A travers un superbe roman d’aventure, Monénembo retrace l'épopée oubliée, mais réelle, d'un précurseur de la colonisation. Nous sommes vite fascinés et touchés par le personnage : un mélange de mégalomanie, de poésie, dont le projet utopique, mais pacifiste, s’est élaboré avec force dès sa tendre enfance. Il est donc enivrant de suivre le destin de quelqu’un qui a pleinement vécu son rêve, en y acceptant les sacrifices et en faisant fi des obstacles ou des moqueries.

C’est un roman écrit dans un très beau style, agrémenté d’éléments tirés du journal de bord d’Aimé Olivier de Sanderval qui sont disposés de manière très judicieuse.
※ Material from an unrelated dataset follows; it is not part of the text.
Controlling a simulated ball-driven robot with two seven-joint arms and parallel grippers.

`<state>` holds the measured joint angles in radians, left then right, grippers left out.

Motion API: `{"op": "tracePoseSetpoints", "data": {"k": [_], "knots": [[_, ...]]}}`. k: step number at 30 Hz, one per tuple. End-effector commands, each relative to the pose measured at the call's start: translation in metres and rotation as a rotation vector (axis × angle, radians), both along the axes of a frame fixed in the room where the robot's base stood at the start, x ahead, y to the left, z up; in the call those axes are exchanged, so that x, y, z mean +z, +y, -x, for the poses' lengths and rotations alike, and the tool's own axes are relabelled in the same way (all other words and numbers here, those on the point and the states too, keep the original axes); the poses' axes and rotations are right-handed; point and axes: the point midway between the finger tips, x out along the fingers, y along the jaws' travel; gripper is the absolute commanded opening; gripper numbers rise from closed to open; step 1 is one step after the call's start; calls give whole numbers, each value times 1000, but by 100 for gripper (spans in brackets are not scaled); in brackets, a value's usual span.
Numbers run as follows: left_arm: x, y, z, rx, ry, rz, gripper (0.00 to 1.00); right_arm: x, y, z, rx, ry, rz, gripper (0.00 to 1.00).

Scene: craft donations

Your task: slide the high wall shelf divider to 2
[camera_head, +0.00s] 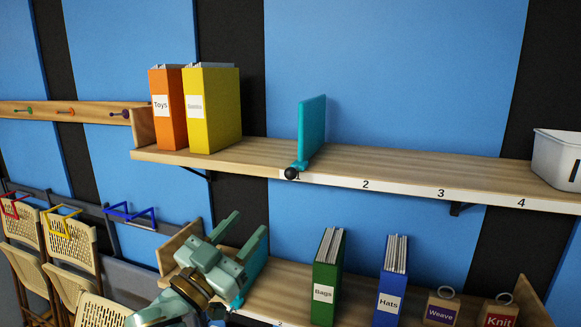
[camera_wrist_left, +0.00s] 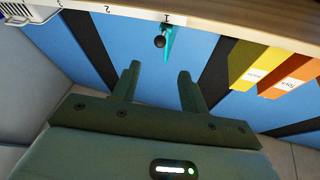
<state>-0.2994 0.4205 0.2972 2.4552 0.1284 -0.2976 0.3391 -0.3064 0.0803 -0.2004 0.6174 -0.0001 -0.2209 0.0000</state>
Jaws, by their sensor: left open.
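The teal divider (camera_head: 312,131) stands upright on the high wall shelf (camera_head: 400,169), with a black knob (camera_head: 291,174) at its front edge by the mark 1. The mark 2 (camera_head: 365,185) is to its right on the shelf's front edge. My left gripper (camera_head: 243,226) is open and empty, below the high shelf and lower left of the knob. In the left wrist view, the divider (camera_wrist_left: 168,42) and knob (camera_wrist_left: 159,42) show beyond the open fingers (camera_wrist_left: 158,84), apart from them. My right gripper is not in view.
Orange (camera_head: 167,110) and yellow (camera_head: 212,110) binders stand left of the divider. A white bin (camera_head: 559,160) stands at the right end. Between divider and bin the shelf is clear. The lower shelf (camera_head: 290,283) holds green (camera_head: 328,275) and blue (camera_head: 391,280) binders, with a teal panel partly behind my gripper.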

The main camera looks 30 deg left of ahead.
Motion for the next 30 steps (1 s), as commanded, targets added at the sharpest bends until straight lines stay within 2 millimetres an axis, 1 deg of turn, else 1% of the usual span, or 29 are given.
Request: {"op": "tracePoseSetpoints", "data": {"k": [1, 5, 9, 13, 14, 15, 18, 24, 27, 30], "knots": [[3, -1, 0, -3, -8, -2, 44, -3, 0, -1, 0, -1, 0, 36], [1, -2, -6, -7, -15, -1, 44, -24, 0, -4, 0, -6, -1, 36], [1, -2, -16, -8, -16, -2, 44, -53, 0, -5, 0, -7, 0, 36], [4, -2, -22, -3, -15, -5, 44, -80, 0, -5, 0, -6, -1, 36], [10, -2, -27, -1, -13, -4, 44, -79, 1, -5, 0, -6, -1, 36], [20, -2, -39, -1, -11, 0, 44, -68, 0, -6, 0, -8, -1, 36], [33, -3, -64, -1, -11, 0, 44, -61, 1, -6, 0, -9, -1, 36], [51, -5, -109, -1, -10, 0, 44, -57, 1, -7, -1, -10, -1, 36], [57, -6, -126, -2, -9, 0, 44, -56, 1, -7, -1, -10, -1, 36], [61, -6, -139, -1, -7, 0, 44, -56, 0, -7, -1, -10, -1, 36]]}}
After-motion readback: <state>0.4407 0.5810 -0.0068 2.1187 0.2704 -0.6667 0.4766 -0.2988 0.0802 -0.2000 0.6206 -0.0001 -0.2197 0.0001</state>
Petit regret à la lecture : une carte de la région et de ses différents et nombreux clans et tribus, aurait pu procurer un confort (et un plaisir !) supplémentaire.
solitaire utopie de Gulliver moderne 7 étoiles

Ce roman picaresque ahurissant et très bien documenté nous dévoile les rêves fous d’exploration de la fascinante Afrique par l’inventeur de la «roue à moyeux suspendus ». Histoire vraie donc, carnets de bord à l’appui. Né à Lyon dans une grande famille aisée, le futur vicomte Aimé Olivier de Somerval s’installe avec sa famille dans son château à Marseille, mène grand train, s’est distingué très honorablement lors de la guerre de 1870, mais il ne tient pas en place et entretient un rêve secret depuis sa plus tendre enfance: surpasser son père et les notables de sa famille et partir à la conquête pacifique de l’Afrique.

En vrai utopiste il écrit un traité : « L’absolu » qui sert de base philosophique à sa propre épopée. « L’Afrique serait alors le centre du monde, le cœur des civilisations, la nouvelle Thèbes, (clin d’œil à Voltaire ?), la nouvelle Athènes, la nouvelle Rome, la nouvelle Florence tout à la fois. Et ce serait le nouvel âge de l’humanité, qu’il avait pressenti bien avant les autres et dont les bases auraient été jetées par son génie à lui. » Son rêve généreux candide et solitaire lui fait s’exclamer : « Dans trois ans, le roi de Timbo mangera des cerises de Montmorency comme le firent autrefois les Romains des figues de Carthage… »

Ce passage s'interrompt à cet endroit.